[What you need to do]:
Retype the run of lines that opens with the line containing "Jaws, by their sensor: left" and closes with the line containing "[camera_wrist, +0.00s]", exactly and inclusively, but skip the pictures.

[Data records]:
-------

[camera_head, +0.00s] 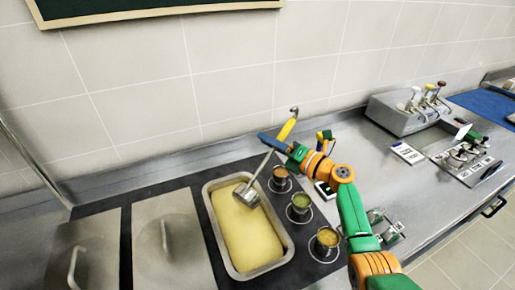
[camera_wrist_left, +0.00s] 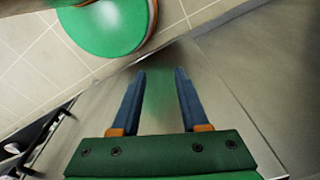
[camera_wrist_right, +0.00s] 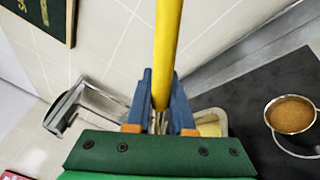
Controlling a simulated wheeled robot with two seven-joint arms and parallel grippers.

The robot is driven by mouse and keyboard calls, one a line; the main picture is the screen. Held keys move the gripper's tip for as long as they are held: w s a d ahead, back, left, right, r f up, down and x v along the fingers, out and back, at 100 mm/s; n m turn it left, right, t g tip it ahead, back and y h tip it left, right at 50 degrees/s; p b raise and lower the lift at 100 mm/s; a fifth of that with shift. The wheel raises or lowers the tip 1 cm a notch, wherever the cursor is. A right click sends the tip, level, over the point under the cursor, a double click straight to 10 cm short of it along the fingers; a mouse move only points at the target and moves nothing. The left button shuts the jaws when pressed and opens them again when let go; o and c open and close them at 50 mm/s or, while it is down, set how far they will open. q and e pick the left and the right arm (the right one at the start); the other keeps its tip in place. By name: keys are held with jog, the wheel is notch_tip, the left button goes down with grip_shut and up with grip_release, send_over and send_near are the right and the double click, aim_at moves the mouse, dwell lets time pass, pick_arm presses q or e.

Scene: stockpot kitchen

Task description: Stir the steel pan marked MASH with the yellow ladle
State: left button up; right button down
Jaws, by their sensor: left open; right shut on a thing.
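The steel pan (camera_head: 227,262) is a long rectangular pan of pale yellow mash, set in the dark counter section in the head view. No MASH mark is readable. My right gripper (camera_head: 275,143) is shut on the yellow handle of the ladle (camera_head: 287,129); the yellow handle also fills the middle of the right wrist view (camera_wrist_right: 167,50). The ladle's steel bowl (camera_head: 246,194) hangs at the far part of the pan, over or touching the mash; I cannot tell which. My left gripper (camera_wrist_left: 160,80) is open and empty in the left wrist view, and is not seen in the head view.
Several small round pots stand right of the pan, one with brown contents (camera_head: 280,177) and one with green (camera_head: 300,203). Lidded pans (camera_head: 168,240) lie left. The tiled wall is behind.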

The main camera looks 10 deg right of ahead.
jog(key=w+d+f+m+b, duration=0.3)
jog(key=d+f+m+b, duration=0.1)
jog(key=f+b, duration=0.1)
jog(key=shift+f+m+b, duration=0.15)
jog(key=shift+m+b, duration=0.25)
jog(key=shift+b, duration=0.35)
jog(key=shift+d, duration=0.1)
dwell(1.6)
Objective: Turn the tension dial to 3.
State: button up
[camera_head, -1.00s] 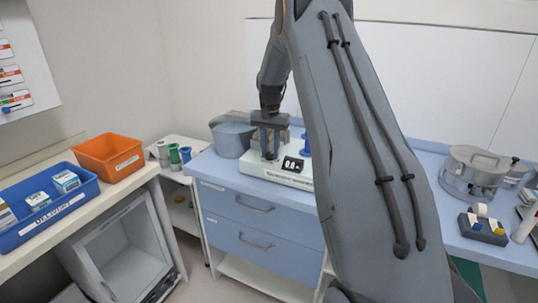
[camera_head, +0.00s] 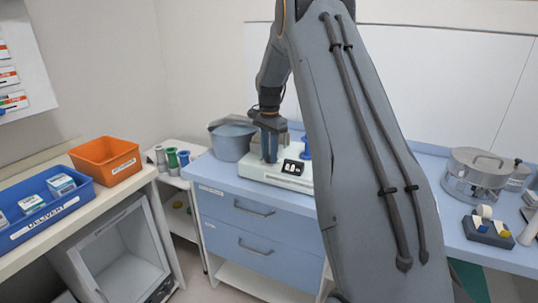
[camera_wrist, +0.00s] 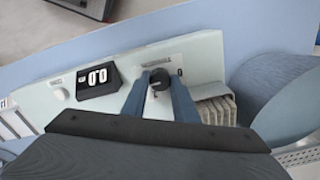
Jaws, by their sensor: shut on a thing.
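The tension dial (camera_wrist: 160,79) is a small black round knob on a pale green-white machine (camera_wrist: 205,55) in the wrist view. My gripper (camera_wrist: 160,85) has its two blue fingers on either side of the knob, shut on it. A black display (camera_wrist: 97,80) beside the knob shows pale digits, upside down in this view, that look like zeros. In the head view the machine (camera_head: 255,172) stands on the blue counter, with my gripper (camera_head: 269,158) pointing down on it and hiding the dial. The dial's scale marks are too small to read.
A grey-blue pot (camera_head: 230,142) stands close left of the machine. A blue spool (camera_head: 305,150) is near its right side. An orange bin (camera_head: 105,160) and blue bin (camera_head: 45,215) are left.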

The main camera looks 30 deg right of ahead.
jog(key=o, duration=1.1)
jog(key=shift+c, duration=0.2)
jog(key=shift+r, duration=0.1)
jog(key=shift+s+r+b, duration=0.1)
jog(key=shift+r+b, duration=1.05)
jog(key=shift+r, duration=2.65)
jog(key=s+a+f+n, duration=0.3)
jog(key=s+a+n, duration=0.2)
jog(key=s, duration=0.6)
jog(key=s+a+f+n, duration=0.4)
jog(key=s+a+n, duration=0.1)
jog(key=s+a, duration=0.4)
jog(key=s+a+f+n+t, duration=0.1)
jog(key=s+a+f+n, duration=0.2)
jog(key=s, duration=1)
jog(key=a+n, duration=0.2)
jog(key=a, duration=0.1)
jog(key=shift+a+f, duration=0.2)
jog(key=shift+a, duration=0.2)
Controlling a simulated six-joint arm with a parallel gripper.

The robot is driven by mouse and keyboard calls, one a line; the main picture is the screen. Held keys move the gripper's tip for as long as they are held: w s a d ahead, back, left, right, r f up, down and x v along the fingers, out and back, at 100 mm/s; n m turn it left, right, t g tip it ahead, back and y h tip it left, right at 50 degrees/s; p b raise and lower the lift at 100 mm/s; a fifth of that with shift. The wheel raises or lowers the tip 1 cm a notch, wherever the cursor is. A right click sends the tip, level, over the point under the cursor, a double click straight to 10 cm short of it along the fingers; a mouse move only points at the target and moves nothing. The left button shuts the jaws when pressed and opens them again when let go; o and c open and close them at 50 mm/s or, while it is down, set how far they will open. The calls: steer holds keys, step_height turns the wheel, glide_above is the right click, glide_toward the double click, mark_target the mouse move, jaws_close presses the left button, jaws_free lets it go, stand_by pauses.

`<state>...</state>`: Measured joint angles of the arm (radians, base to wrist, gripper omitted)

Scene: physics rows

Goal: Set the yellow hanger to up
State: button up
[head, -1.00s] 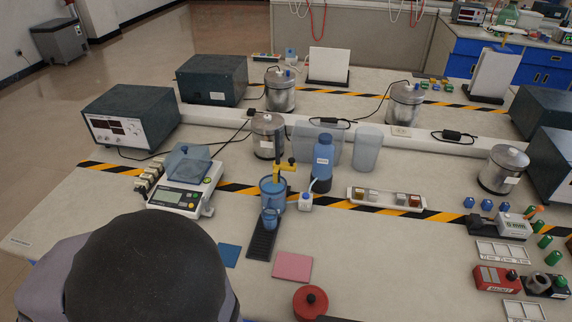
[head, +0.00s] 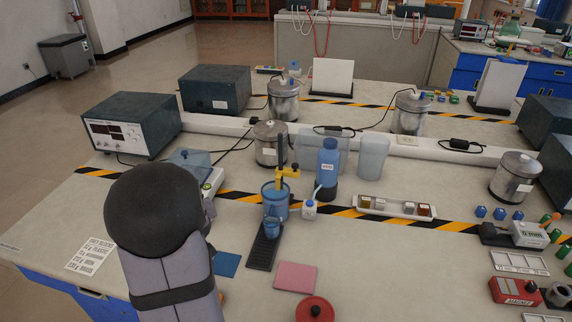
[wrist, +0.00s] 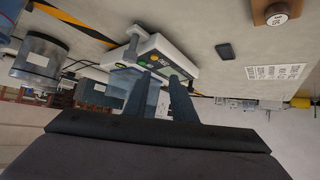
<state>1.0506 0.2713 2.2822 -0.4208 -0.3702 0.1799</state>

-------

[Result]:
Jaws, by their sensor: left open; right shut on a thing.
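The steel pan (camera_head: 227,262) is a long rectangular pan of pale yellow mash, set in the dark counter section in the head view. No MASH mark is readable. My right gripper (camera_head: 275,143) is shut on the yellow handle of the ladle (camera_head: 287,129); the yellow handle also fills the middle of the right wrist view (camera_wrist_right: 167,50). The ladle's steel bowl (camera_head: 246,194) hangs at the far part of the pan, over or touching the mash; I cannot tell which. My left gripper (camera_wrist_left: 160,80) is open and empty in the left wrist view, and is not seen in the head view.
Several small round pots stand right of the pan, one with brown contents (camera_head: 280,177) and one with green (camera_head: 300,203). Lidded pans (camera_head: 168,240) lie left. The tiled wall is behind.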

The main camera looks 10 deg right of ahead.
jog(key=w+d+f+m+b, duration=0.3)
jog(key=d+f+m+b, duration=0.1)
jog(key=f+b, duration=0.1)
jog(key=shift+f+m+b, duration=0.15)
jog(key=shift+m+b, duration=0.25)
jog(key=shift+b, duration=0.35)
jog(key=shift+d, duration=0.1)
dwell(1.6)
Objective: Turn the tension dial to 3.
State: button up
[camera_head, -1.00s] 
[camera_head, +0.00s] 
[camera_wrist, +0.00s] 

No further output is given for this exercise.